» **Short task**
Filter the records below for the word "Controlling". Copy each line that holds it.

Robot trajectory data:

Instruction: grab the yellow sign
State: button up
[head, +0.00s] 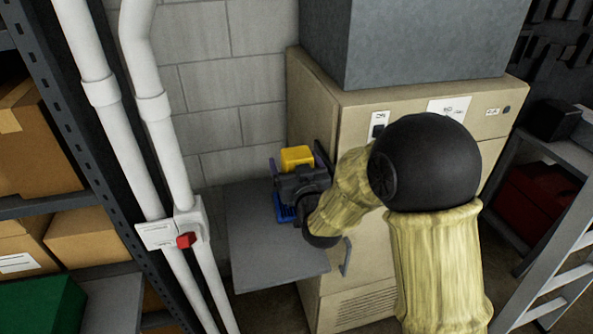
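A yellow block-like thing (297,156), the only bright yellow item in view, shows just beyond my gripper, above the grey shelf. I cannot make out any lettering or a sign shape on it. My gripper (298,165) reaches in over the shelf from the right, with dark finger-like parts on both sides of the yellow thing. The gripper body hides its lower part, so I cannot tell whether the fingers touch it. A blue item (284,213) shows below the gripper, partly hidden by it.
The grey shelf (262,262) is bare at the front. A beige cabinet (325,110) stands close on its right. White pipes (165,165) with a red knob (186,240) run along its left. Shelving with cardboard boxes (40,150) is at far left, a ladder (560,265) at right.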

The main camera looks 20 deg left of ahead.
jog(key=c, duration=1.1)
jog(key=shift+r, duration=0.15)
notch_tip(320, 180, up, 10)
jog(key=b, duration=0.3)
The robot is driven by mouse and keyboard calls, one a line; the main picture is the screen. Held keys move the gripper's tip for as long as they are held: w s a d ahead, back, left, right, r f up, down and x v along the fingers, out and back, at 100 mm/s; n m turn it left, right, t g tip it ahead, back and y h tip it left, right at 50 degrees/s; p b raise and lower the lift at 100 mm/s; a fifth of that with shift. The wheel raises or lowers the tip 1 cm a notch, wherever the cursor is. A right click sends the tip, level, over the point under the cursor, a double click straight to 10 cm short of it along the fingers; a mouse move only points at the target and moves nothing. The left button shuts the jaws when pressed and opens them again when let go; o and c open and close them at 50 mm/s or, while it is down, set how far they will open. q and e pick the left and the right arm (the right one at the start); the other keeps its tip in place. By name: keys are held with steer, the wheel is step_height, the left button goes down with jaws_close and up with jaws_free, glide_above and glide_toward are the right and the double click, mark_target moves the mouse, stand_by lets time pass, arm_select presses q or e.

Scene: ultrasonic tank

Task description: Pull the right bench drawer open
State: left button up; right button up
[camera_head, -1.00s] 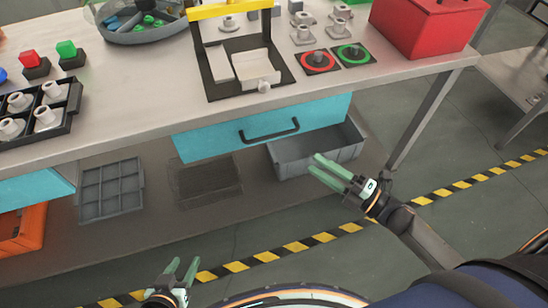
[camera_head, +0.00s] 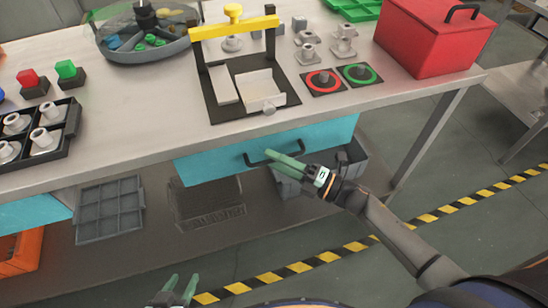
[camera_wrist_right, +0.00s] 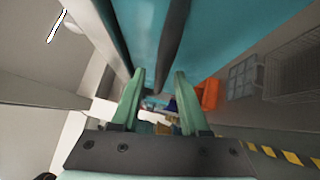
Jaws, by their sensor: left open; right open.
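The right bench drawer has a teal front (camera_head: 212,164) under the bench top, and it looks shut. Its dark bar handle (camera_head: 248,158) is partly hidden by my right gripper (camera_head: 268,160). That gripper is open, its green fingers pointing left at the handle. In the right wrist view the handle (camera_wrist_right: 172,40) runs lengthwise into the gap between the two open fingers (camera_wrist_right: 157,85), with the teal front (camera_wrist_right: 225,30) close by. I cannot tell whether the fingers touch the handle. My left gripper (camera_head: 183,280) is open and empty at the bottom of the head view, away from the drawer.
A grey bin (camera_head: 285,187) stands on the lower shelf behind my right gripper. A bench leg (camera_head: 430,140) stands to the right. The bench top carries a yellow-barred fixture (camera_head: 235,22), a red box (camera_head: 425,45) and a dark rack (camera_head: 70,115). The striped floor in front is open.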

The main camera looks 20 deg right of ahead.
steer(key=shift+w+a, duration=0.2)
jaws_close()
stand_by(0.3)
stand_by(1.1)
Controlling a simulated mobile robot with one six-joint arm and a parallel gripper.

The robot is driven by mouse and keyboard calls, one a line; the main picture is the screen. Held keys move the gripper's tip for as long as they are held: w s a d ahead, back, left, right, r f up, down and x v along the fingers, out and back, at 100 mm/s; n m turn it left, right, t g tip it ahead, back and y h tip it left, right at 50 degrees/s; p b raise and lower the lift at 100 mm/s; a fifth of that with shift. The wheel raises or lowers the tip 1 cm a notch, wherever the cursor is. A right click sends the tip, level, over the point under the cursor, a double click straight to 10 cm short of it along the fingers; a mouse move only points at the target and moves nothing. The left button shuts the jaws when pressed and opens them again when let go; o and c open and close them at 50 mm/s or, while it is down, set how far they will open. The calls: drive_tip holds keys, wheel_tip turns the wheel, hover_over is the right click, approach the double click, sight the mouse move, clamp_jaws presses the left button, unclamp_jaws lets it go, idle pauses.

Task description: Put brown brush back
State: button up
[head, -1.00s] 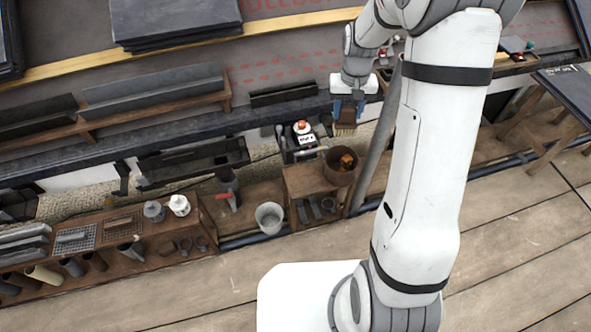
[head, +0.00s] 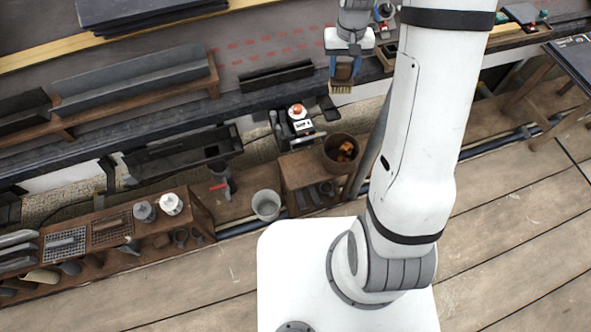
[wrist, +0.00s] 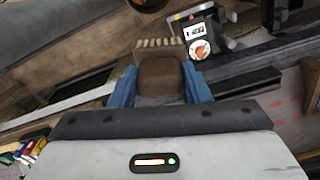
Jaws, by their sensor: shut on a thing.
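The brown brush (head: 342,76) is held in my gripper (head: 344,66), with its pale bristles pointing down in the head view. In the wrist view the brown brush (wrist: 160,76) sits between the two blue fingers of my gripper (wrist: 160,88), which are shut on it. The bristles stick out past the fingertips. My gripper holds it near the dark gutter edge, above and right of a black device with an orange-red knob (head: 297,111). I cannot tell which spot is the brush's own place.
A brown bucket with orange contents (head: 342,152) stands below the gripper. A grey bucket (head: 266,204), a wooden shelf with pots and grids (head: 110,228) and a dark trough (head: 185,156) lie to the left. A grey sloping pipe (head: 372,150) stands close on the right.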

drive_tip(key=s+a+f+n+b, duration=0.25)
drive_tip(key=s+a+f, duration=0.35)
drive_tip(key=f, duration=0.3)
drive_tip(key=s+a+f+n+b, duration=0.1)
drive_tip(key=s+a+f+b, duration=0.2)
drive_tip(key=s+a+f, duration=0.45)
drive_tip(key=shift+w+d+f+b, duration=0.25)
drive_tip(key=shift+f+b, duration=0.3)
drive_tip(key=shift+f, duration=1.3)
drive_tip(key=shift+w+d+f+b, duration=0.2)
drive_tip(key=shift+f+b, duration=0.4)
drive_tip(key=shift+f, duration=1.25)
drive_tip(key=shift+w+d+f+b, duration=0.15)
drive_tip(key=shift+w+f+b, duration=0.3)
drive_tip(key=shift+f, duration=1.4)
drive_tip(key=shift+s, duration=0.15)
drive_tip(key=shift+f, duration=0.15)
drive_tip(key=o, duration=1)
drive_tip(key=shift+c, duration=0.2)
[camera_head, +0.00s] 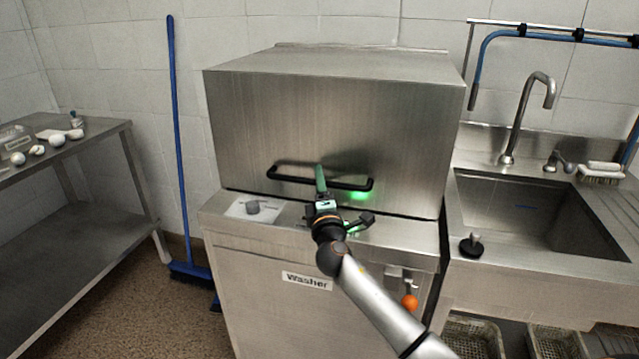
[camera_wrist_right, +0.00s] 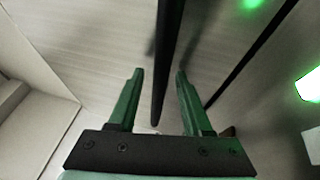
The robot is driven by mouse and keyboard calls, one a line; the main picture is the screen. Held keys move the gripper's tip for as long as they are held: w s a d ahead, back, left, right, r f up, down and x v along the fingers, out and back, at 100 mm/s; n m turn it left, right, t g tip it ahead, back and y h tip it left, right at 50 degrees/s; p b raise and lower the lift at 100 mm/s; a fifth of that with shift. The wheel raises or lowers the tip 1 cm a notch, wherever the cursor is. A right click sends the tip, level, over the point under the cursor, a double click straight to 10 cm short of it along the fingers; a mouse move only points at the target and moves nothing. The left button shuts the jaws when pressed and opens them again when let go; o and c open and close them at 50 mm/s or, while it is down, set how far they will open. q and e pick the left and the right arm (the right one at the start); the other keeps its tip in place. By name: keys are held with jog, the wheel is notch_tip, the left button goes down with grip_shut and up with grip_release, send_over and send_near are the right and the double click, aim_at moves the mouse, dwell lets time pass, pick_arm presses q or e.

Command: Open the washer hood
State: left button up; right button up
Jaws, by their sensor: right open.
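The washer (camera_head: 285,282) is a steel box unit with a closed steel hood (camera_head: 330,115). A black bar handle (camera_head: 290,179) runs across the lower front of the hood. My right gripper (camera_head: 320,180) is at the middle of the handle, with its green fingers pointing at the hood front. In the right wrist view the handle (camera_wrist_right: 170,45) passes between the two open green fingers (camera_wrist_right: 160,74), with a gap visible on each side. My left gripper is not in view.
A sink (camera_head: 540,215) with a tap (camera_head: 525,110) stands to the right. A steel table (camera_head: 100,130) with small white items is at the left. A blue broom (camera_head: 177,130) leans on the wall between table and washer. An orange knob (camera_head: 409,302) is on the washer front.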

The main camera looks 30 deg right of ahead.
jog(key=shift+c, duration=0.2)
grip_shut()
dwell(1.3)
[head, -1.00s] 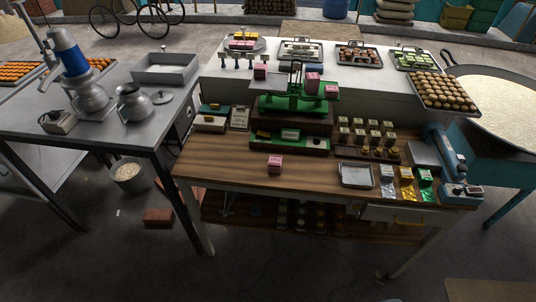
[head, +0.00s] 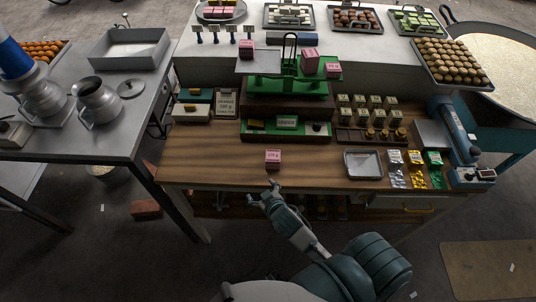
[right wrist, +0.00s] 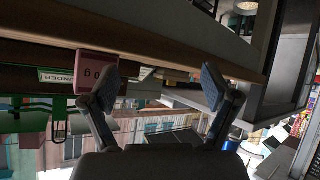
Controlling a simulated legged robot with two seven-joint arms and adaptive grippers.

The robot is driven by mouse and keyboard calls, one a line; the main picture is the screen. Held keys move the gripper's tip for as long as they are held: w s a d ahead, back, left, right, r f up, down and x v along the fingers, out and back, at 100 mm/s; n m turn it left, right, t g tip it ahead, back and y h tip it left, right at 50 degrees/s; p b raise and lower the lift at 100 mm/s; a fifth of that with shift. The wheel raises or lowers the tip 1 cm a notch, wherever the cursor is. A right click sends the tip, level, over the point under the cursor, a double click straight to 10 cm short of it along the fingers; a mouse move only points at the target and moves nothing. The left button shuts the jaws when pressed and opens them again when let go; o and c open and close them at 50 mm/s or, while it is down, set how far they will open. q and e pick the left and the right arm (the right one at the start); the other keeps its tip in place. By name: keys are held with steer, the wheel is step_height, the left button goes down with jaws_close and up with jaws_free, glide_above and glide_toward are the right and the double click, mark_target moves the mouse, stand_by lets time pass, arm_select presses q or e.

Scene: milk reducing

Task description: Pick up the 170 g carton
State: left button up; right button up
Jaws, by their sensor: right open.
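A small pink carton with a pale label (head: 273,158) stands upright on the wooden table near its front edge; its printed weight is too small to read surely. It also shows in the right wrist view (right wrist: 97,70), just beyond one fingertip. My right gripper (head: 268,189) is at the table's front edge, just short of this carton, open and empty; its two spread fingers show in the right wrist view (right wrist: 158,85). More pink cartons (head: 310,54) are on the green balance scale (head: 288,88). My left gripper is not in view.
A metal tray (head: 363,165) and foil packets (head: 417,178) lie right of the carton. Behind it is a green weight box (head: 287,127). The wooden tabletop (head: 205,160) left of the carton is clear. A grey metal table (head: 105,140) stands at left.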

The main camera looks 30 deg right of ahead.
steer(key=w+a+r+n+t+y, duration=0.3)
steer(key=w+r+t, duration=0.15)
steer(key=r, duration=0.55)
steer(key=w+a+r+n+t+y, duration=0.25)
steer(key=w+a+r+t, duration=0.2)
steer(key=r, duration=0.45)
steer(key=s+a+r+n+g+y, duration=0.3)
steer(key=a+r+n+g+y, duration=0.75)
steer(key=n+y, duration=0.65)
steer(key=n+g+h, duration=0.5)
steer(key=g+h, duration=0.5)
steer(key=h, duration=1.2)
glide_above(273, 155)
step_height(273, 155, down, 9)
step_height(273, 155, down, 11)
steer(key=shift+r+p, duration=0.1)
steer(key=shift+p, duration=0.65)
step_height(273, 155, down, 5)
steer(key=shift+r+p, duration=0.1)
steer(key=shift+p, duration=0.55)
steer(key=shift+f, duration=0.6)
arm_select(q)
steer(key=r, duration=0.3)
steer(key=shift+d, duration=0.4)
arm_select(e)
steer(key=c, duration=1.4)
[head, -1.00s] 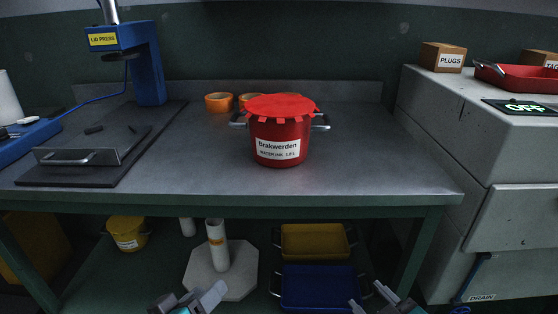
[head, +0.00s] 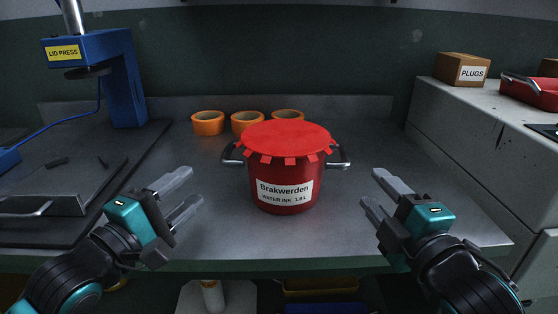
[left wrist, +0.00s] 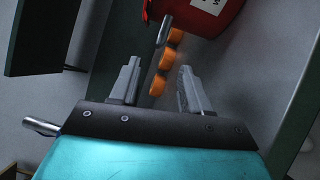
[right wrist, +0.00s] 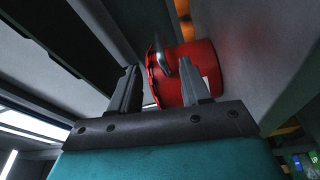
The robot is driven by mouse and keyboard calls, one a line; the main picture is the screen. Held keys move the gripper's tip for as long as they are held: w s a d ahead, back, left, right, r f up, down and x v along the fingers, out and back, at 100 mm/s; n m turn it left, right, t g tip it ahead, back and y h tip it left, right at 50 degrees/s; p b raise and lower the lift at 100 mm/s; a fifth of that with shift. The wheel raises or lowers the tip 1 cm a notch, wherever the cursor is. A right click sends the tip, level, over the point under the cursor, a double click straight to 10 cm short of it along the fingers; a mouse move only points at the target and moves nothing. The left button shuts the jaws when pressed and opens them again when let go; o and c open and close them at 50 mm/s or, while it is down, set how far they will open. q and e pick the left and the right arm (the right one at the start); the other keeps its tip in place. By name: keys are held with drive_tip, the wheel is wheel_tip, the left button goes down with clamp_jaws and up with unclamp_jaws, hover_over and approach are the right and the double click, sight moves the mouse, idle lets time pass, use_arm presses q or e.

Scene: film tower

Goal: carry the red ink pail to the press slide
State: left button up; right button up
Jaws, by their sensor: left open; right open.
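The red ink pail (head: 285,180) stands upright on the bench with a red lid and a white label reading Brakwerden. It has a metal handle on each side. My left gripper (head: 190,190) is open and empty, to the left of the pail and short of its left handle. My right gripper (head: 372,190) is open and empty, to the right of the right handle. The pail also shows at the top of the left wrist view (left wrist: 205,12) and in the right wrist view (right wrist: 190,70). The press slide (head: 65,180), a dark plate with a bar handle, lies left under the blue lid press (head: 120,75).
Several orange rings (head: 247,122) stand behind the pail. At right, a pale cabinet (head: 450,125) carries a PLUGS box (head: 460,68) and a red tray (head: 535,92).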

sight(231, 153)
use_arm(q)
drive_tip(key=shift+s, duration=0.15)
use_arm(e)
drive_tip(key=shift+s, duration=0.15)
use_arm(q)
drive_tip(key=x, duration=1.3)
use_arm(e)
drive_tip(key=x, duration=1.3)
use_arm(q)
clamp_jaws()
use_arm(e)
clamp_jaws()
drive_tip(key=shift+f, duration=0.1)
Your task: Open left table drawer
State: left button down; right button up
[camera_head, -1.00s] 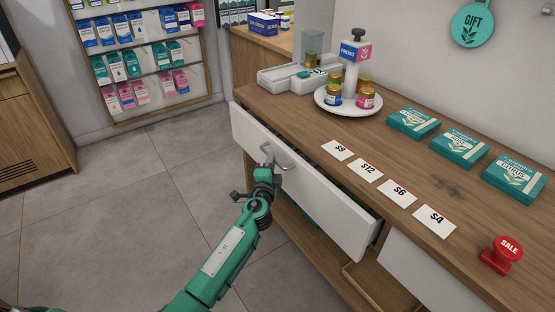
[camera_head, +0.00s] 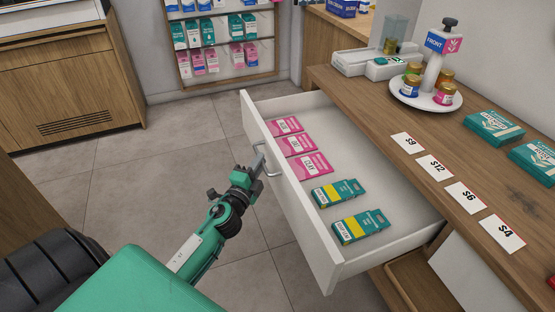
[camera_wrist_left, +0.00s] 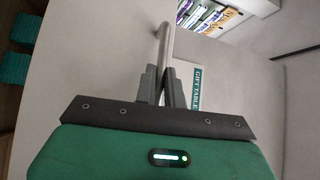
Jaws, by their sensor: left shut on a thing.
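The left table drawer (camera_head: 290,196) is white and stands well out from the wooden counter (camera_head: 375,142), its inside in view. It holds several flat boxes: pink ones (camera_head: 302,143) toward the back left and teal ones with yellow bands (camera_head: 360,226) toward the front. My left gripper (camera_head: 256,166) is shut on the metal drawer handle (camera_head: 268,163) at the drawer front. In the left wrist view the gripper fingers (camera_wrist_left: 162,86) close around the curved handle (camera_wrist_left: 166,45). My right gripper is not in view.
Price cards (camera_head: 434,167), teal boxes (camera_head: 494,128) and a round white stand with jars (camera_head: 426,96) are on the counter top. A wooden cabinet (camera_head: 70,85) stands at the left. Open tiled floor (camera_head: 150,170) lies between it and the drawer.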

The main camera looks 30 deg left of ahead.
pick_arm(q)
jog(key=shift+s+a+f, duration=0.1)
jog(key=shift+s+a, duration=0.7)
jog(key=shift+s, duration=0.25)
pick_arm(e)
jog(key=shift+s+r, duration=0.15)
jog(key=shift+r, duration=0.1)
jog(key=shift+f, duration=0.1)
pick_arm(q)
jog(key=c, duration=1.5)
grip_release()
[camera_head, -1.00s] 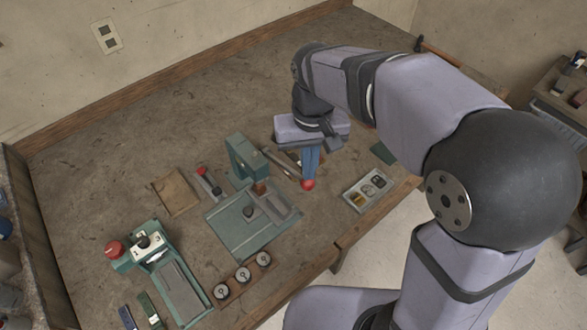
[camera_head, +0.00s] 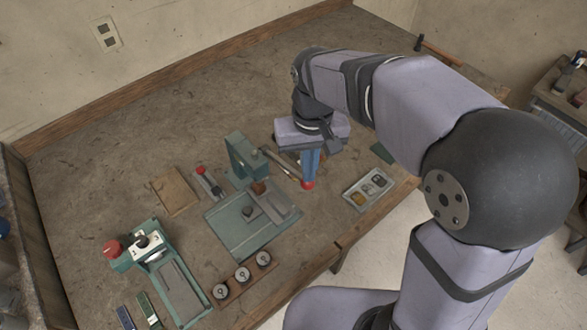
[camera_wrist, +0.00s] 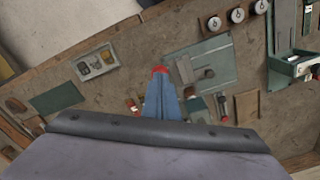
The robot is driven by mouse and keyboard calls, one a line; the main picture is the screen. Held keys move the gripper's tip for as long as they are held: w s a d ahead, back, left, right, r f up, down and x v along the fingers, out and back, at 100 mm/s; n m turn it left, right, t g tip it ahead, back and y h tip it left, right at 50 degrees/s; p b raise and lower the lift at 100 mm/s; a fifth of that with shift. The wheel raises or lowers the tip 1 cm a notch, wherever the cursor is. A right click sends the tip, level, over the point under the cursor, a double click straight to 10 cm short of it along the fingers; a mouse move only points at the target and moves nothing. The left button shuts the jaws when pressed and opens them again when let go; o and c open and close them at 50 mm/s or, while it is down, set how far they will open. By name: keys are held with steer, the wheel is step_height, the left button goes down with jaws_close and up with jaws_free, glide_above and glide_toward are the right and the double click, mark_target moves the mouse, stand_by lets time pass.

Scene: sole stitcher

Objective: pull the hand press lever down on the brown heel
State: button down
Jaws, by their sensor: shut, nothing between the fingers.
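The green hand press (camera_head: 240,155) stands on a green base plate (camera_head: 228,228) near the middle of the bench. The brown heel (camera_head: 258,187) shows under the press head. A slim bar (camera_head: 279,162), seemingly the lever, slants from the press toward my fingers; its far end is hidden behind them. My gripper (camera_head: 308,181) points down to the right of the press with its blue fingers shut and empty. Red shows at the fingertips; whether it is a knob or the tips themselves I cannot tell. In the wrist view the press plate (camera_wrist: 216,60) lies right of my fingers.
A parts tray (camera_head: 368,189) lies right of my gripper. A rack with three spools (camera_head: 243,274) stands in front of the plate. A green machine with a red knob (camera_head: 112,249) is at the left. The bench behind the press is clear.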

» **Response to this exercise**
Controlling a simulated mobile robot with one six-joint arm and a parallel gripper.
Controlling a simulated legged robot with two seven-joint arms and adaptive grippers.

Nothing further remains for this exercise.